A chatty blond-haired and sunburned staffer swung out of a golf cart when I pulled in and helped me park the car behind a white cabin and a rack of bicycles. When he was registering me in the small camp office, he seemed surprised that it was just me, for just one night.

There weren't any other solo one-nighters at Camp Merryelande. Instead, the camp was buzzing with families and groups: grade schoolers wrapping up a beach volleyball game, parents and toddlers picking up seashells along the shore, couples stoking campfires for the evening's meal.

The place hadn't changed much in 17 years: the same weathered cabins with peeling bathroom linoleum, the long fishing pier lined with benches, a rocky slope leading down to the sandy beach.

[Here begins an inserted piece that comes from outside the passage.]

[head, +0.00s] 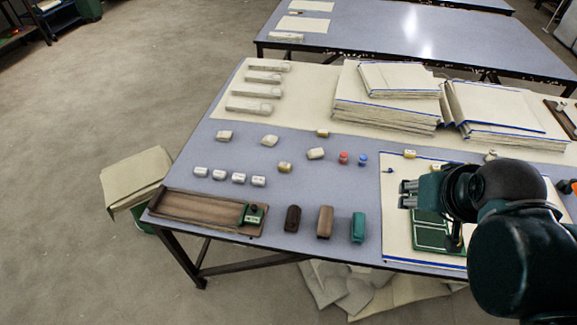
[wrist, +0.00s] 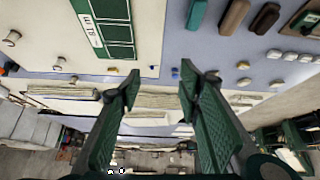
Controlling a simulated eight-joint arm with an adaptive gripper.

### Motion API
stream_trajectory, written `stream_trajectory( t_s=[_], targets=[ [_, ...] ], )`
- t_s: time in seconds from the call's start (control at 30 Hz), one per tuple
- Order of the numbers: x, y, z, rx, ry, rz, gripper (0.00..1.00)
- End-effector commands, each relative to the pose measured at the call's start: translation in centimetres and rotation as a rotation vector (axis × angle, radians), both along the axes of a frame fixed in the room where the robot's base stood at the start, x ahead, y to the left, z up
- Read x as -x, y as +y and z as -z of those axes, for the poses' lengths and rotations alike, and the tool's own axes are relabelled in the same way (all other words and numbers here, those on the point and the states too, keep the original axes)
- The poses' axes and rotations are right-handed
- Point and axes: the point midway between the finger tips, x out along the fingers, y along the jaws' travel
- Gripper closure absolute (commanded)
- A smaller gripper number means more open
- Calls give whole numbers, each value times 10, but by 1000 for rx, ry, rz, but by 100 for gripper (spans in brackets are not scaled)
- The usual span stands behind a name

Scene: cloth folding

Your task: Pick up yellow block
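Several small blocks are yellowish, and I cannot tell which one is meant. One tan-yellow block (head: 285,167) lies on the grey-blue table among pale blocks. Another (head: 322,133) lies farther back, near the cream sheet. A third (head: 409,154) lies by the upper left edge of the cream mat at right. My gripper (head: 408,193) is above that mat, to the right of the first two blocks and nearer the camera than the third. In the wrist view my gripper (wrist: 160,82) has its two green fingers spread apart with nothing held between them.
A brown tray (head: 180,207) lies at the table's front left. Dark, brown and teal blocks (head: 358,227) stand along the front edge. Red and blue pieces (head: 363,159) lie mid-table. Stacked cloths (head: 385,105) fill the back. The table between the teal block and the red piece is clear.

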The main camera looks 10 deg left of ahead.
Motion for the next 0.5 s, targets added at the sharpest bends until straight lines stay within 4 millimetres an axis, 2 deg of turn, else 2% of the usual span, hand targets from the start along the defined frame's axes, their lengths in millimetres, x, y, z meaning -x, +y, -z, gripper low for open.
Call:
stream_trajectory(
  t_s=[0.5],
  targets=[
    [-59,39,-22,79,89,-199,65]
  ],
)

I remember this place seeming like the hub of civilization back then; we arrived there after spending days on end seeing only our fellow campers and counselors. On this visit, it felt like a remote escape from the crush of people back home, especially having a whole two-room cabin to myself. The air conditioner was blasting when I arrived, but I turned it off, instead opening the windows to the smell of the campfires.

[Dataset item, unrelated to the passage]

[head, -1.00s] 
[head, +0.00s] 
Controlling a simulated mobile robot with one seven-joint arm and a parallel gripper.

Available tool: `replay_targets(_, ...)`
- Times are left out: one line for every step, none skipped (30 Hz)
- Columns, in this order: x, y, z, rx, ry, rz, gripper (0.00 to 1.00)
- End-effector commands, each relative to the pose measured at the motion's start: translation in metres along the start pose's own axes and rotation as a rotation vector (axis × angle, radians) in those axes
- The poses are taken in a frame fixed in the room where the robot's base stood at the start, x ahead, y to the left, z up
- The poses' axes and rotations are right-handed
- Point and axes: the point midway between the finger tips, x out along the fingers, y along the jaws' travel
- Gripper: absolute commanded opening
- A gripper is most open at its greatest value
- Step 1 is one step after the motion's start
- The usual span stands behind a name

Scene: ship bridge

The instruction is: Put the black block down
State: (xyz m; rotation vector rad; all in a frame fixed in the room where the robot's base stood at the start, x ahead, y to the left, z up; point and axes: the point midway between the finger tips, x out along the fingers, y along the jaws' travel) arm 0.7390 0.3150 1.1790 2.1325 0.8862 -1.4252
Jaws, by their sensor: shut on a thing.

Although the cabin came with a full kitchen and a fire pit, I hadn't packed any food to cook, so I drove back toward the mainland until I found a place called O.C.I./Pizza King about four miles away. While nursing a $2.50 beer and chatting with watermen and students from the nearby Paul Hall Center for Maritime Training, I witnessed a side of the shore I hadn't seen as a kid: drunken crab men, young divorcees, muscle-bound guys feeding bills into the lottery vending machine. I paid my tab and headed back to camp.

I walked along the beach and listened to the waves hitting the sand, friends chatting around campfires, night fishermen on the dock swapping tips and drinking beers. Spotlights on the dock dulled the view of the stars, and I started thinking about watching meteor showers here as a kid, the counselors giving us an astronomy primer while my fellow campers argued over whether you get a wish with every shooting star or just the first one. I remembered how hungrily I soaked up everything the counselors taught us, even if I've forgotten most of it by now.

Back in my cabin, I made one of the double beds with the sheets I'd brought (only pillows and blankets are provided), and I settled in. The noise around camp died down around 11, and a cooling cross breeze and the sound of lapping waves wafted through my windows.

In the morning, I rented a kayak and dragged it to the beach. Out in the murky water, I paddled toward the north point of the island, where I saw a pair of swans swimming side by side and ospreys guarding their nesting platforms. Two men in kayaks crossed my path, and I watched a pair of anglers fishing off a private dock.

Afterward, I took a walk on the beach, picking up shells and multicolored sea glass. I went for a dip in the river, where I discovered that even past the end of the dock, the water reached only to my hips. Teenagers close to shore were splashing and teasing each other, and I heard one girl say, "Look at that lady out there."

To them I was just some "lady" (when did I become a lady, anyhow?) out swimming alone, but part of me still felt like the 12-year-old girl I used to be, at summer camp and away from home for the first time.

When I was finally ready to leave, I drove back down the gravel path, my pockets heavy with pieces of sea glass, their hard edges softened by time in the water.